Robust catalysis of hierarchically nanoporous gold for CO2 electrochemical reduction

Catalytic activity and durability are crucial parameters of nanoporous gold for CO2 electrochemical reduction, where multiple protons and electrons are involved. Mass transport within porous channels and active sites onto skeletons surface of nanoporous gold are considered as basic requirements to enhance these comprehensive performances. While the evolution of active site at atomic scale is a remaining issue to understand intrinsic mechanism of the decaying catalysis. In this work, we configure hierarchically nanoporous gold (H-NPG) with high Faradaic efficiency for CO conversion of 96%, which results from abundant of step sites and (110) facets. High current density of 0.2 mA/cm2 mainly results from high fraction of active sites onto nanoscale skeletons and high volume of hierarchically nanoporous channels. Besides high activity, the H-NPG also exhibits robust durability, which is evidenced by its 22% reduction of specific current density for CO after 22 h CO2ER in comparison with 55% reduction of nanoporous gold (NPG) with nanoporous channel.
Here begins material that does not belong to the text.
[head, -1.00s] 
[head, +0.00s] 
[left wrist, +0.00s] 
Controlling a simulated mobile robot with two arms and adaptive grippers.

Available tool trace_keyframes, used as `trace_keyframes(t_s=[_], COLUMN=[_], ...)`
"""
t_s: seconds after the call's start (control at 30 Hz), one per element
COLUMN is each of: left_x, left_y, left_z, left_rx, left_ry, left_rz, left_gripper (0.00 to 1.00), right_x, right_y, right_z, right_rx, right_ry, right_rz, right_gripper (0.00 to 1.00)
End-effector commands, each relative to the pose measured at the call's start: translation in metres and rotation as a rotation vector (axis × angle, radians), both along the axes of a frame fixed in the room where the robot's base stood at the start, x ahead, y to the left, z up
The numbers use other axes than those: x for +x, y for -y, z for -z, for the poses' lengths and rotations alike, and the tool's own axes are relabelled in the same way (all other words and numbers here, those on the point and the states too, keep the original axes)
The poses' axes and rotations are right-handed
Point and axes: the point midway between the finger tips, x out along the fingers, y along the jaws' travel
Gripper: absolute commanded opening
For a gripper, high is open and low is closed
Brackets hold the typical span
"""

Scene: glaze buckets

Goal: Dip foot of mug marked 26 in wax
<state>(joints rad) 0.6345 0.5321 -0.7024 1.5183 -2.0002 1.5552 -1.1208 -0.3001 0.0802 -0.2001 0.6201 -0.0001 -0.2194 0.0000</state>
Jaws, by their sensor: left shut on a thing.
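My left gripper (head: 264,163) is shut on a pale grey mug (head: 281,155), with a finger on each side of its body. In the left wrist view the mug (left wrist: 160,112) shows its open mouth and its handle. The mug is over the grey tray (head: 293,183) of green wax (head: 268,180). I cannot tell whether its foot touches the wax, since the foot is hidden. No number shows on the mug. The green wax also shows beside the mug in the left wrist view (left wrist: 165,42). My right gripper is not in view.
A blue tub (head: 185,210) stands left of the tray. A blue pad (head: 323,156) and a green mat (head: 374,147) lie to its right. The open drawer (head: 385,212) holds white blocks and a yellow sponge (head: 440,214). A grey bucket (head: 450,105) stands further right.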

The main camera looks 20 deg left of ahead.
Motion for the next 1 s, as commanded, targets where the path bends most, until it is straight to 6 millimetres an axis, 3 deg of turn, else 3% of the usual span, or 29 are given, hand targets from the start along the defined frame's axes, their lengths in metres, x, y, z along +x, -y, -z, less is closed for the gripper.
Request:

By investigating the detailed feature of surface contour, outstanding durability in the H-NPG is well related to the conversion of some crystalline facets with low activity toward (110) facets with high activity during CO2ER. This behavior is completely different from the evolution of surface contours in NPG, where step sites and (110) facets partially converse into the other facets with inferior catalysis.